Ülkeyi kurtarmak için mücadele etmenin bilinci içindeyim.
2018 için beklentilerimi söylerken kişisel dileğim size sağlık, mutluluk ve başarı getirmesidir.
Faşizanca yöntemlerle özgürlüklerimizin baskılanmadığı, meslektaşlarımızın, işçilerimizin, memurlarımızın, emeklilerimizin ve kadınlarımızın sömürülmediği, kadınlarımızın her türlü çağdaş haklarını sorgulanmadan kullanabildiği, demokrasinin tüm kurul ve kurallarıyla işletilebildiği, basının özgür olduğu ve satılmış kalemlerin kırıldığı bir yıl diliyorum.

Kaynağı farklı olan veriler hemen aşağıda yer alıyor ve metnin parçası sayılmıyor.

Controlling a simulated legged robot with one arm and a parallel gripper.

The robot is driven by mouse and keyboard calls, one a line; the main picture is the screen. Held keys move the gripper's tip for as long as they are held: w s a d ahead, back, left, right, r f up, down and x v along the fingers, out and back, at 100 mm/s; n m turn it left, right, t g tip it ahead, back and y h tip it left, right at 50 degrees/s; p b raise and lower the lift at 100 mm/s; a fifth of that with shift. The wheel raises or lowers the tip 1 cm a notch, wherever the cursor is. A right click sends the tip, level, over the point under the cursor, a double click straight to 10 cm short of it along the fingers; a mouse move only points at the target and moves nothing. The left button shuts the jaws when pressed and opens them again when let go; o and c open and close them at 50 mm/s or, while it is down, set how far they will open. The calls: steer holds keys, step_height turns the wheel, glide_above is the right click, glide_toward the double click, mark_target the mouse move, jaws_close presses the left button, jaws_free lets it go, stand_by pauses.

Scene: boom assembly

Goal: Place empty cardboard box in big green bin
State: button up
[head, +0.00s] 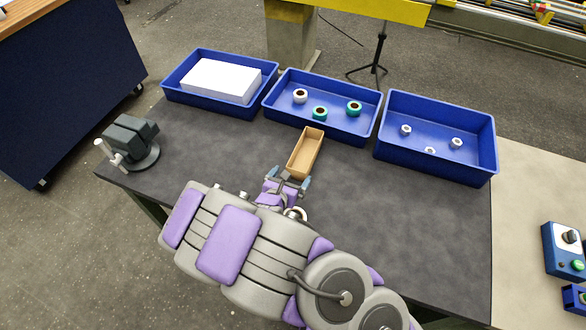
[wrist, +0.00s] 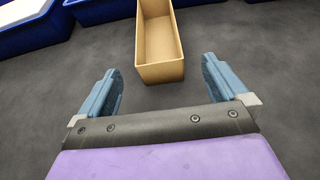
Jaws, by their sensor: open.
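A small open cardboard box (head: 305,153) stands on the dark work table, just in front of the middle blue bin. It is empty inside, as the wrist view also shows it (wrist: 160,45). My gripper (head: 289,185) is open at the near end of the box. In the wrist view the two fingers of my gripper (wrist: 162,85) stand apart, one to each side of the box's near end wall, with a gap on both sides and nothing held. No big green bin shows in either view.
Three blue bins line the table's far side: the left (head: 171,89) holds a white block, the middle (head: 275,113) several rings, the right (head: 385,144) small metal parts. A dark vise (head: 132,142) stands at the left. The table's right part (head: 430,230) is clear.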

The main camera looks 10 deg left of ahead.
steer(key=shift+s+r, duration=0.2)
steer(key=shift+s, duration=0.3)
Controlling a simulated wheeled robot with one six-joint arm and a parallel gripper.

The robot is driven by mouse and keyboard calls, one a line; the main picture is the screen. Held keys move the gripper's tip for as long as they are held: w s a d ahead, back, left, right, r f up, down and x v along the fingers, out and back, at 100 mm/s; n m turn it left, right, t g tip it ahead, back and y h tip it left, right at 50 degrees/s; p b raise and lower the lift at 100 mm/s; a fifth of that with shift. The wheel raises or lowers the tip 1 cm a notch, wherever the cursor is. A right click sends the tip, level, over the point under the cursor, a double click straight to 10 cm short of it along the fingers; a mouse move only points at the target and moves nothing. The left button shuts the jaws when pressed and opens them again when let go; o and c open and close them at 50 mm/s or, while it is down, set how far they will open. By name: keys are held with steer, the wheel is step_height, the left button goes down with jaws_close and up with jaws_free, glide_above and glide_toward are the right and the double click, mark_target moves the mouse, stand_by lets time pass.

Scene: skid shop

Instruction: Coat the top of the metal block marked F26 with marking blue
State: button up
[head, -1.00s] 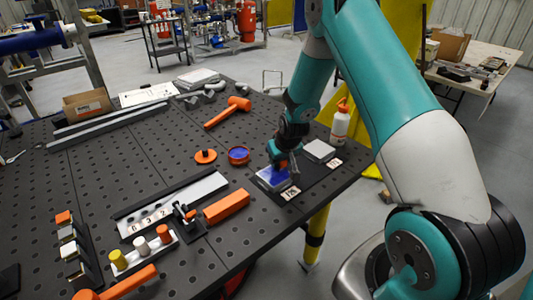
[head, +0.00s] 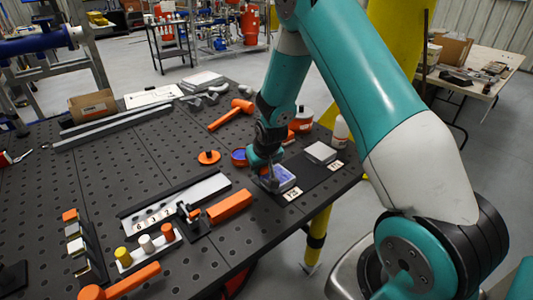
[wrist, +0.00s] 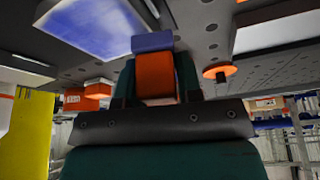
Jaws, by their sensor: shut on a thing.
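The metal block (head: 285,177) sits on a dark mat beside a small tag (head: 293,195), too small to read surely. Its top is mostly blue, and in the wrist view the block (wrist: 95,28) shows a paler middle and a pale edge. My gripper (head: 268,184) is low at the block's left side and partly hides it. In the wrist view it is shut on an orange applicator (wrist: 154,78) with a blue pad (wrist: 153,42). I cannot tell whether the pad touches the block. The open tin of marking blue (head: 238,157) stands behind my gripper, partly hidden.
A second, bare metal block (head: 320,152) with its own tag (head: 336,165) lies to the right. An orange lid (head: 209,157), an orange mallet (head: 232,115) and a white bottle (head: 340,132) are nearby. An orange bar (head: 230,206) lies front left.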

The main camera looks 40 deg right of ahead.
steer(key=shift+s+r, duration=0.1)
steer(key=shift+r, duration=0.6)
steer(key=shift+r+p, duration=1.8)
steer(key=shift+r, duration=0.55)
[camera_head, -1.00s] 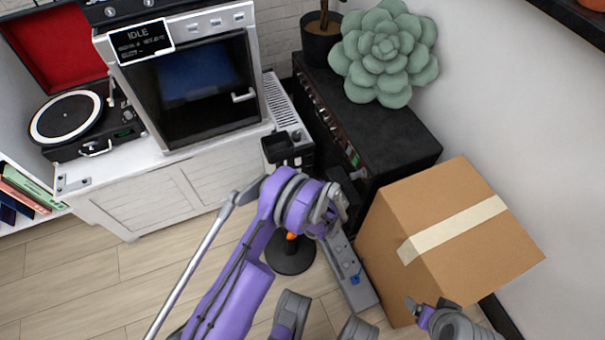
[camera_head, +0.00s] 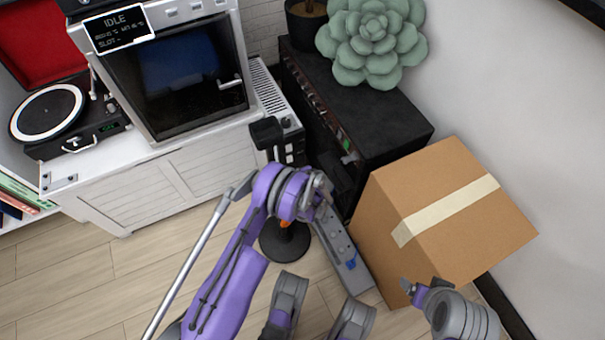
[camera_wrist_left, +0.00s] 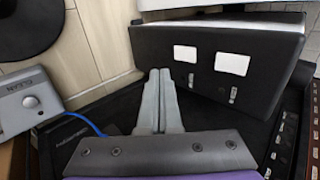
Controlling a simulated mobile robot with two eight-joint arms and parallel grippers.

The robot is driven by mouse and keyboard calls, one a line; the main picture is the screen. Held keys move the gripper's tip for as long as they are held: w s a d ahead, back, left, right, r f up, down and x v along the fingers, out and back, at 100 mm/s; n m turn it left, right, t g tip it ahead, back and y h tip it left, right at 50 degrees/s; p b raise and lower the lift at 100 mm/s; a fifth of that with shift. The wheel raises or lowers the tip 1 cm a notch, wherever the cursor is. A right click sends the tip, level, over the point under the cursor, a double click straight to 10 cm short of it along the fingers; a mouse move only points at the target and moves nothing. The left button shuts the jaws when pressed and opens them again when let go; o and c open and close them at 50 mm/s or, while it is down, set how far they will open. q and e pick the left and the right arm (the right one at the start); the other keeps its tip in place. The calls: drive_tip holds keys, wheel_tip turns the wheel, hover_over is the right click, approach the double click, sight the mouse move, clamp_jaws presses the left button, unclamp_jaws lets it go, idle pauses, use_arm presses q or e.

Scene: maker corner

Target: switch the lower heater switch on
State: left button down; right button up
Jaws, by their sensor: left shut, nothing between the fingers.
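The heater (camera_head: 272,92) is a pale unit with a slotted top, between the white cabinet and the black equipment cabinet. Its dark end panel (camera_wrist_left: 150,45) fills the top of the left wrist view. The panel carries two white labels and two small switches, one at the left (camera_wrist_left: 190,79) and one at the right (camera_wrist_left: 233,95). I cannot tell their settings. My left gripper (camera_wrist_left: 160,72) is shut and empty, its tips just short of the panel's edge in the picture; contact is unclear. It also shows in the head view (camera_head: 322,186). My right gripper (camera_head: 407,286) is by the cardboard box, its jaws unclear.
The cardboard box (camera_head: 385,205) stands right of my left gripper. A grey power strip (camera_head: 345,252) and a round black base (camera_head: 285,243) are on the floor below it. The black cabinet (camera_head: 385,125) bears a succulent (camera_head: 372,45). Wooden floor at left is clear.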

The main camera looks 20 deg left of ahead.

Temennim; ülkem için demokrasi, hak ve hukukun egemen olduğu, insanlarımızın dili, dini, rengi, Irkı, mezhebi ne olursa olsun kendilerini eşit, özgür yaşayabileceği bir ortamı sağlayacak iktidarın kurulmasıdır. Ve bu iktidar çok yakındır. 2019 barışın, özgürlüğün, demokrasinin, cumhuriyetin egemen olduğu bir iktidar olacaktır ülkemiz için.
2017 yılını uğurlarken, yeni yılın karamsarlıkla değil umutla, hastalıkla değil sağlıkla, pes etmeyle değil mücadeleyle geçmesini diliyor, tüm dostlara sevgi ve saygılarımı sunuyorum.